§ **WHAT YOU NEED TO DO**
Reproduce exactly the lines from the one containing "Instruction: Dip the" down to the one containing "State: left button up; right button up", including both of those lines, and nothing else.

§ **DATA FOR THE TASK**
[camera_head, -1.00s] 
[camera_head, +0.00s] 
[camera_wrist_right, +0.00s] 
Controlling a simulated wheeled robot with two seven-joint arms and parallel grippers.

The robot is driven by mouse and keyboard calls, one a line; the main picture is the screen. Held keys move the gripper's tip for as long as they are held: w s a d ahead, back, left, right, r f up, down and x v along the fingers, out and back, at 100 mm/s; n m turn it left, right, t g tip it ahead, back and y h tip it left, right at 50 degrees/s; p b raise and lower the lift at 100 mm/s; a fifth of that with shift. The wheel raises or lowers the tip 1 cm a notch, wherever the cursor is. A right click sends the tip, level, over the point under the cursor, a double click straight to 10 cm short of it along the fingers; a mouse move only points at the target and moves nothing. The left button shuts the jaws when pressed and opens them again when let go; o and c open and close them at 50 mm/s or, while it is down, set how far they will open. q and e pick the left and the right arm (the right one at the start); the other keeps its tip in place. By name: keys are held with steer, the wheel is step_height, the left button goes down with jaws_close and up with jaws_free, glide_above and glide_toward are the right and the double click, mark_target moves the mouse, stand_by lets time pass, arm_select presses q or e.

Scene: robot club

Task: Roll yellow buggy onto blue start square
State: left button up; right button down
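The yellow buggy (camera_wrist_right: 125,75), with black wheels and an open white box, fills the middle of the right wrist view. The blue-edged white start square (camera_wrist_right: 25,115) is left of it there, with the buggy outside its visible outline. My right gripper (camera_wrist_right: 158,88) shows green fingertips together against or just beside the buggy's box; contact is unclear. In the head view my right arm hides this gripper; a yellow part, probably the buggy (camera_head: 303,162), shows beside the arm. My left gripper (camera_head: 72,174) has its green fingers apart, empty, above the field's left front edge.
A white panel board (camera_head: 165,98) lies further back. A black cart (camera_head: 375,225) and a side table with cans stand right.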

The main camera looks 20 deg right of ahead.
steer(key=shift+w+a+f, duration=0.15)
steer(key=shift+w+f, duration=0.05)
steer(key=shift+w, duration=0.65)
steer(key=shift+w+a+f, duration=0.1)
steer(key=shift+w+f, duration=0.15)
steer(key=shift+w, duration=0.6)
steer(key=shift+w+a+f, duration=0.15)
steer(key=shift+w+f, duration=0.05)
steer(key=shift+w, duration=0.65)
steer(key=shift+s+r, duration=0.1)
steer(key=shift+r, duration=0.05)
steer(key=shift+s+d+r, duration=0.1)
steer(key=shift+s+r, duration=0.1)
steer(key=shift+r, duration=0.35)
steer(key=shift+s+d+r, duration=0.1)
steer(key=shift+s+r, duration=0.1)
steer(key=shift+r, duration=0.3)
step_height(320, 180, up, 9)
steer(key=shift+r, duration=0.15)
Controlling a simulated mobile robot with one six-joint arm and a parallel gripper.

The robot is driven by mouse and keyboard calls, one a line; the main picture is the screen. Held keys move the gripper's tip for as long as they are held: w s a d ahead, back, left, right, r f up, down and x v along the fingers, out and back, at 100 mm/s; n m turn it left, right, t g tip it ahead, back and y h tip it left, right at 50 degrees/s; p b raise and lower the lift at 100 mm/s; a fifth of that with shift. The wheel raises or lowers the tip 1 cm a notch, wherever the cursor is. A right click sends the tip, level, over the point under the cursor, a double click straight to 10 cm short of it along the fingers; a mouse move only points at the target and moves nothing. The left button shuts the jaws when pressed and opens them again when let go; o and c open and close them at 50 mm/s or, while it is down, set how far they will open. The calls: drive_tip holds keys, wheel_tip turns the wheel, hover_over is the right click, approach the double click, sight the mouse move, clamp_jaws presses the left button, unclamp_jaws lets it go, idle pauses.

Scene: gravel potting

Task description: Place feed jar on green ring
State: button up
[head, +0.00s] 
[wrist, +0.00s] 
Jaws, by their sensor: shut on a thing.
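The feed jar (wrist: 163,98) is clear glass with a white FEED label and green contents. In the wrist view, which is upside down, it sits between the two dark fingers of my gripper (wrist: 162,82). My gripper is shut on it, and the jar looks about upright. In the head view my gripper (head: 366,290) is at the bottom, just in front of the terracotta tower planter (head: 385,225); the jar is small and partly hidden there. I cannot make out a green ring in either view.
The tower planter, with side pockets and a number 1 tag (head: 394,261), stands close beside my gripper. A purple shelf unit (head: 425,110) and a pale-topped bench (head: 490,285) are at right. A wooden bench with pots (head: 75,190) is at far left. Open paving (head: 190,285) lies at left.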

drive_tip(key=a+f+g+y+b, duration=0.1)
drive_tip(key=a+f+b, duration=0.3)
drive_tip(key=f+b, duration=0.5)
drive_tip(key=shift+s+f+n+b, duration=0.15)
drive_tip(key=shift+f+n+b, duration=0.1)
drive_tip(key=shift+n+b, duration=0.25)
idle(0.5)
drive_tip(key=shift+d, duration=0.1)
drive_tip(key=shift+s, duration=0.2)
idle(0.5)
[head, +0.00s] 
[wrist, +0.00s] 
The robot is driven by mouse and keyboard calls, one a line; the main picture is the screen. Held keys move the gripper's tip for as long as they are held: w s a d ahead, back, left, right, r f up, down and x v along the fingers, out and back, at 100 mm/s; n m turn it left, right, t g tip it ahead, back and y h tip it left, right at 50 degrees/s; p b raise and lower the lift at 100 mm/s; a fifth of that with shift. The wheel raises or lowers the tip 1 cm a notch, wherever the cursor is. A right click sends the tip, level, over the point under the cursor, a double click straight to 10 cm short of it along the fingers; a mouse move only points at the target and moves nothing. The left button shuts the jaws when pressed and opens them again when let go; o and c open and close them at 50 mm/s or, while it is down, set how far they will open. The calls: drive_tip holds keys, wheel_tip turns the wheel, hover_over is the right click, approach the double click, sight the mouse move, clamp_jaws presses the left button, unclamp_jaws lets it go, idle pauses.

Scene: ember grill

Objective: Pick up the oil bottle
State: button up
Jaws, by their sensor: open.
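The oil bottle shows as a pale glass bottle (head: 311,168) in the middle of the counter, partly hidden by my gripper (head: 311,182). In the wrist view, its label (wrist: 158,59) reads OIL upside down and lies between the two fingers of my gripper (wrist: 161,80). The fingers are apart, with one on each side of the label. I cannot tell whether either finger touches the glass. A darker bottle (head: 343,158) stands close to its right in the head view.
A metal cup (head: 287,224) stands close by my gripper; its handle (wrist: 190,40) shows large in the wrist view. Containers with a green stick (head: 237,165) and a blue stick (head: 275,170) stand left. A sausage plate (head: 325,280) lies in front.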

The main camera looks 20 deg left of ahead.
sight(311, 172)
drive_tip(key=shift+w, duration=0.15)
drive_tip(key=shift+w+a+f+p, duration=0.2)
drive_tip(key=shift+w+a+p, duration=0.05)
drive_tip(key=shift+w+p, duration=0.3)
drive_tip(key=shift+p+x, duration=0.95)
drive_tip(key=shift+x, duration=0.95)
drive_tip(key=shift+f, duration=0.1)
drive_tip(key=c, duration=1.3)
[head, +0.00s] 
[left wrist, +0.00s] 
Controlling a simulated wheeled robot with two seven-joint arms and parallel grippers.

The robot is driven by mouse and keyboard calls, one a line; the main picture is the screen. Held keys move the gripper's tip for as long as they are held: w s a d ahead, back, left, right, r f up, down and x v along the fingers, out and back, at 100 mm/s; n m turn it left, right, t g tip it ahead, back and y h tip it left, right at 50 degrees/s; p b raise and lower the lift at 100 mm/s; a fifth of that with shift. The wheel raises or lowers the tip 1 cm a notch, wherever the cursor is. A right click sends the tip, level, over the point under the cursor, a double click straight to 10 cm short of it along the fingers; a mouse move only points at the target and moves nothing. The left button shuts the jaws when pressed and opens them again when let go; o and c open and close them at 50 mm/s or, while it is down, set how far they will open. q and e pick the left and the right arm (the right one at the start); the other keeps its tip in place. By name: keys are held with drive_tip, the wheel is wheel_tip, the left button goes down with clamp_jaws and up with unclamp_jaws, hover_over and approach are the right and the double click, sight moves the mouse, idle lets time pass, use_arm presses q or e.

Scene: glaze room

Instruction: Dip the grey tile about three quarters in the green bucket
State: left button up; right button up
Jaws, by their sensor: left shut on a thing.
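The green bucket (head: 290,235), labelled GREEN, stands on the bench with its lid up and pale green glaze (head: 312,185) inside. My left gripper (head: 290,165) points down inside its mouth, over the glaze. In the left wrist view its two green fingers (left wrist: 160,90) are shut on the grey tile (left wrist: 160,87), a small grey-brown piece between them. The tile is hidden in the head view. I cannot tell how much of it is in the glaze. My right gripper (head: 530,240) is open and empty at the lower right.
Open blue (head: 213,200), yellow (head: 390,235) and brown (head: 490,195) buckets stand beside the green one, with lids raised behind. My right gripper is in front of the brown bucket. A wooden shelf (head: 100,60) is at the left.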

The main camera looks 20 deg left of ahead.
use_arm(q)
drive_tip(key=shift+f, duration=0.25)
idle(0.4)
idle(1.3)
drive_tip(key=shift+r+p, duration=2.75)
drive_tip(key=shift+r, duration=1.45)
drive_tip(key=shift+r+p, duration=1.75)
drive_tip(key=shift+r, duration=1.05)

§ **SOLUTION FOR THIS PROBLEM**
Instruction: Dip the grey tile about three quarters in the green bucket
State: left button up; right button up

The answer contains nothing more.